* **WHAT IS NEEDED**
Everything in the listing below from the line containing "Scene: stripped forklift" through the line containing "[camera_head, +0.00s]" should be repeated exactly; leave out every other line.
□ □ □
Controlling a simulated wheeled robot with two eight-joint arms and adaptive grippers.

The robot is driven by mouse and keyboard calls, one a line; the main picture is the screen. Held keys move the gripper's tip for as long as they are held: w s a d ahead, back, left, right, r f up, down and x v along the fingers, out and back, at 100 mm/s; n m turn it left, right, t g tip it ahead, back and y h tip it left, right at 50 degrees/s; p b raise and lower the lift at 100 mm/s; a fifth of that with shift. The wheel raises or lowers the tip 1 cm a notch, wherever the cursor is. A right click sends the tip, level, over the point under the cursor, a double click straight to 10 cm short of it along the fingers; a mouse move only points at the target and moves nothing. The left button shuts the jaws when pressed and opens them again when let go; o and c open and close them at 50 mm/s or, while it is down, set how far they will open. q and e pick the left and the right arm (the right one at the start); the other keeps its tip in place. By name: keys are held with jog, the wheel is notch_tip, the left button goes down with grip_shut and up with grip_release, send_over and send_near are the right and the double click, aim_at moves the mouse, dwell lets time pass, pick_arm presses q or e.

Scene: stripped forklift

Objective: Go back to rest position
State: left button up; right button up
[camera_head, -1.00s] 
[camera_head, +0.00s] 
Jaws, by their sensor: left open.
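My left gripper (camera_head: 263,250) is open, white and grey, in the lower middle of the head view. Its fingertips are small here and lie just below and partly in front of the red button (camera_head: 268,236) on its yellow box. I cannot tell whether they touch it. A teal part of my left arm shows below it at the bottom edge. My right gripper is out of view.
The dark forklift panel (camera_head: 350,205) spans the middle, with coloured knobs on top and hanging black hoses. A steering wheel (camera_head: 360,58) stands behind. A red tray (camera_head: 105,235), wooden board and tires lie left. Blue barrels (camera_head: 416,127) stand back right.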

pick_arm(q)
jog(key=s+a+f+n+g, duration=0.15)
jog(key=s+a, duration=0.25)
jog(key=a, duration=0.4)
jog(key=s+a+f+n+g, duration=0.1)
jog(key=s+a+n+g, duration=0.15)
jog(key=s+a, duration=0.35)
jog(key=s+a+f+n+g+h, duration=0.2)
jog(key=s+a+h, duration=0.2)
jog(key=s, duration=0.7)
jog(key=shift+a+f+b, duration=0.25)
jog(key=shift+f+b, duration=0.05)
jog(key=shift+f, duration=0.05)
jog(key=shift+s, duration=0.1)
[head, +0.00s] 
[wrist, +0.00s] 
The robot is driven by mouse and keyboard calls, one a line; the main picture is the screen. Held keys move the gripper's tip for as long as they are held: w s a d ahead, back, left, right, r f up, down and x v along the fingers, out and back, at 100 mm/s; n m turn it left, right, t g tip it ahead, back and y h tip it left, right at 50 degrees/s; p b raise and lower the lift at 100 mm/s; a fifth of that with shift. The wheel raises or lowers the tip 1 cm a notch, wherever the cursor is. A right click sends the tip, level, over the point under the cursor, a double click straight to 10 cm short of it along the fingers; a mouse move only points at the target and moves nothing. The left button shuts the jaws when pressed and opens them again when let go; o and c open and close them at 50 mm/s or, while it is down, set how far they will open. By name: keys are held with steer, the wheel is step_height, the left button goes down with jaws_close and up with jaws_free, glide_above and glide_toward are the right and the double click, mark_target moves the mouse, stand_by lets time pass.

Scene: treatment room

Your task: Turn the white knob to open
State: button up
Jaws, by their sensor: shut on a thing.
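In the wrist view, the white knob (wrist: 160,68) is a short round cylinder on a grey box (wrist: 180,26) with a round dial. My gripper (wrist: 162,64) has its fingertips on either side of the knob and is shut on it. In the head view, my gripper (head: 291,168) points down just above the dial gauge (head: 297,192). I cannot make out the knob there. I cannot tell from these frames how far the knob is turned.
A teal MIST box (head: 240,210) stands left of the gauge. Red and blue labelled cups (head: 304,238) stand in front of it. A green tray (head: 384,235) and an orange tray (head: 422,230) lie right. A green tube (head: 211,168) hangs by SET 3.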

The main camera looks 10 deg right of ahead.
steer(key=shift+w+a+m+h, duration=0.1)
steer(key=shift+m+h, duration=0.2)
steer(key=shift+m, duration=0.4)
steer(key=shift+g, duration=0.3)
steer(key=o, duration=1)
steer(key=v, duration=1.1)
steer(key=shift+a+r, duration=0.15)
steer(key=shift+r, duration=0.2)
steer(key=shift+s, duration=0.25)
□ □ □
* **EXERCISE RESPONSE**
Scene: stripped forklift

Objective: Go back to rest position
State: left button up; right button up
[camera_head, -1.00s] 
[camera_head, +0.00s] 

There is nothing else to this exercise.